Save the config to .drone.jsonnet, and change the config file name from .drone.yaml to .drone.jsonnet, and you're good to go.

Aborting Build Early

Sometimes we don't need to run all jobs in a Matrix Build. For example, I don't need to rebuild all Docker images on every commit to my Dockerfiles repository, specifically 14 (images) multiplied by 8 (architectures) to 112 jobs.

Fortunately Drone supports aborting a pipeline early, just quit some step with exit code 78 like this:

# ...
steps:
    # ...
    - name: skip build
      image: alpine
      commands:
          - ./should_build.sh && exit 0 || exit 78

An actual example can be found at this commit in my Dockerfiles repo.
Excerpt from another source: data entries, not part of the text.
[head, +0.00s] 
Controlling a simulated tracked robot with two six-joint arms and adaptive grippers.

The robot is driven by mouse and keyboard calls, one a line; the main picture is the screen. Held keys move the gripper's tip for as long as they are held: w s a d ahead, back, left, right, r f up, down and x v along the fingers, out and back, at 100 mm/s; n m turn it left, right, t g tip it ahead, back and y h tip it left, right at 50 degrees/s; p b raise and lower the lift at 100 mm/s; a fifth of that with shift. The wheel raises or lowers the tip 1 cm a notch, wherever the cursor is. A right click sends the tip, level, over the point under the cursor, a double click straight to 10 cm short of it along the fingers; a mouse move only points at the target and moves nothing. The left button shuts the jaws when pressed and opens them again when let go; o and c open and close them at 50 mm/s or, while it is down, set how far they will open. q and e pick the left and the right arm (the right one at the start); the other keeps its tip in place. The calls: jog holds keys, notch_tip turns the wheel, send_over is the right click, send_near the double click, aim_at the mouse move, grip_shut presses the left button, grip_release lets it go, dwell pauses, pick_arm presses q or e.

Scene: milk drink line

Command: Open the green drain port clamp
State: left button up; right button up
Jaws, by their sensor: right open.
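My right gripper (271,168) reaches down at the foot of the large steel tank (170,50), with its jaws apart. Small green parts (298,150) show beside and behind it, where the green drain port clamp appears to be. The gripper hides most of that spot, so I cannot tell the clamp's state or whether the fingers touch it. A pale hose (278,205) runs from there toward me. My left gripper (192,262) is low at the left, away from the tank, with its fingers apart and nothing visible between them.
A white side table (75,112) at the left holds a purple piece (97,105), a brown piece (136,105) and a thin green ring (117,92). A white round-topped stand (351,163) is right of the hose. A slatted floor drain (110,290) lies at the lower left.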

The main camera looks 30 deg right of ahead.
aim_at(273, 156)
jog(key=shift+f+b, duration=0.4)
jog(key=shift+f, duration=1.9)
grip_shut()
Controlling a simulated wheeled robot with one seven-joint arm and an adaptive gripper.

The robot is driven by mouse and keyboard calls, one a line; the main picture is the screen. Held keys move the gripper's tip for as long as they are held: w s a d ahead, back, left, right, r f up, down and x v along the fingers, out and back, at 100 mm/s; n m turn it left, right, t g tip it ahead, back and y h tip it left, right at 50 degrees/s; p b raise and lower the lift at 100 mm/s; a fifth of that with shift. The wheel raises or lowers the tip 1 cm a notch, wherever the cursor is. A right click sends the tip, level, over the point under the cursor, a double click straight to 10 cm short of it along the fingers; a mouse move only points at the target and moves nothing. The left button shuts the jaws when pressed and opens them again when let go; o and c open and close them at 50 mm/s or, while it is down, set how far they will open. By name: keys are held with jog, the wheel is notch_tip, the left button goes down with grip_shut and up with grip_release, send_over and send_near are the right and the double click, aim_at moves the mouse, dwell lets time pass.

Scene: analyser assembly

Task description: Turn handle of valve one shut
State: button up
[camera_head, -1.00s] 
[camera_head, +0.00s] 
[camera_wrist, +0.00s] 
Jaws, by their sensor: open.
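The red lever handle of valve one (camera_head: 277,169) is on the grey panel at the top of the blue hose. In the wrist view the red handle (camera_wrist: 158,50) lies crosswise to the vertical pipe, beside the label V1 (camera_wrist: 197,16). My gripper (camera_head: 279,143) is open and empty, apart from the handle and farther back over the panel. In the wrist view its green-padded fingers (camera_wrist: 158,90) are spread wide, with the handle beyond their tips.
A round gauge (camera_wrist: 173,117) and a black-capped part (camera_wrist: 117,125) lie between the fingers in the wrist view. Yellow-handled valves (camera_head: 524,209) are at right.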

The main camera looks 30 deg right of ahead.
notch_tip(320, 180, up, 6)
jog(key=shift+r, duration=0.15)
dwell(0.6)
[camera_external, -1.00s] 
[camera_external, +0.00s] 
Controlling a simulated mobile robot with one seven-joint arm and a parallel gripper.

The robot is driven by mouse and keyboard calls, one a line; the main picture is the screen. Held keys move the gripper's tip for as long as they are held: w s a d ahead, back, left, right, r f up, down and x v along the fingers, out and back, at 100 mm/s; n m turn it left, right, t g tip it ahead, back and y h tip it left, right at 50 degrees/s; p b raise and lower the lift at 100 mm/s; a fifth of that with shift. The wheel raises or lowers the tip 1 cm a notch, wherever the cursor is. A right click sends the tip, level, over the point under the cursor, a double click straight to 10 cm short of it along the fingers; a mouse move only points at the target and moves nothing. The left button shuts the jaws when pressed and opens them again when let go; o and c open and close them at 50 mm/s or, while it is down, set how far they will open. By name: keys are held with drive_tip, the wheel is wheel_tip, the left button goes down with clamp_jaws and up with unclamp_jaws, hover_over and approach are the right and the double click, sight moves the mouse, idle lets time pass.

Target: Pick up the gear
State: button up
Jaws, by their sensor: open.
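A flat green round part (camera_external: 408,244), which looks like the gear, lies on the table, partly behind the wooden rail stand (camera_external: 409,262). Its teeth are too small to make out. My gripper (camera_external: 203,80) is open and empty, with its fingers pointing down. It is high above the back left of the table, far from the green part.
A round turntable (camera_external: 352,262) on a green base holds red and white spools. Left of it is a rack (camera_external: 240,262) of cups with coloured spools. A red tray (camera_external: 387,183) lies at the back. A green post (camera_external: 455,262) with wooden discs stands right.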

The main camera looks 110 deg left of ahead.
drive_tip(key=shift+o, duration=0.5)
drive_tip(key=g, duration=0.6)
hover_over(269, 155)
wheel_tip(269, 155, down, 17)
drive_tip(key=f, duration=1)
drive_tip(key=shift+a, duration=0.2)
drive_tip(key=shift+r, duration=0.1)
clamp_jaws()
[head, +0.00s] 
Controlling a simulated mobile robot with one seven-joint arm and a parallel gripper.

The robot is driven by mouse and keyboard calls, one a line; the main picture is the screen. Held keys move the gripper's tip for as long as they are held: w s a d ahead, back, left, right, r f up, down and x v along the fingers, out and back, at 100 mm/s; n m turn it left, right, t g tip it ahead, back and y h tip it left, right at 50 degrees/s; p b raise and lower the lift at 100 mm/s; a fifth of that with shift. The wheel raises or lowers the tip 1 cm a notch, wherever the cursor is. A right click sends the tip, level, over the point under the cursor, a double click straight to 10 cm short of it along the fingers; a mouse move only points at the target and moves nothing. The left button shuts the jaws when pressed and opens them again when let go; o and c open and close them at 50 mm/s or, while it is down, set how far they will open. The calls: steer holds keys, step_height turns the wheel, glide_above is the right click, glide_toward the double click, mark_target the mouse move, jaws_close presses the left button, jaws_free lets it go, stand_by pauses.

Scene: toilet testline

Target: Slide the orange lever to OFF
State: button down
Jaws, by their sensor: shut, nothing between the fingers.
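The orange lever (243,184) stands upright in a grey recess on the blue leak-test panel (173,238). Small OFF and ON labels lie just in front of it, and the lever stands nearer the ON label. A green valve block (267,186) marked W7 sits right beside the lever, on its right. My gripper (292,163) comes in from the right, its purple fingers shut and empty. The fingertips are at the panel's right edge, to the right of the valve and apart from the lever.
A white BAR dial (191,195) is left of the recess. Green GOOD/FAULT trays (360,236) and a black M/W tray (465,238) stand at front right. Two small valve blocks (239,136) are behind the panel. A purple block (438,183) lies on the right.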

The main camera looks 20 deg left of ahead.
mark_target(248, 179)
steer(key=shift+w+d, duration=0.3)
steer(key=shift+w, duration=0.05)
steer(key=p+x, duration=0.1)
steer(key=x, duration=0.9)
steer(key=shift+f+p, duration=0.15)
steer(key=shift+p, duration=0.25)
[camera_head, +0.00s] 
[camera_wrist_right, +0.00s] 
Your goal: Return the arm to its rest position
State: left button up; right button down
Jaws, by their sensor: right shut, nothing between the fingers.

But since Drone runs builds in containers, and containers are somewhat slow to start, handling 112 pipelines alone needs tens of minutes, even if all jobs quit immediately. Therefore, I adjusted the Dockerfiles repo configuration to run one pipeline for each architecture, and determine images to be built from the commit message. In this case, only 8 pipelines are needed, and the execution time for an empty job won't be too long.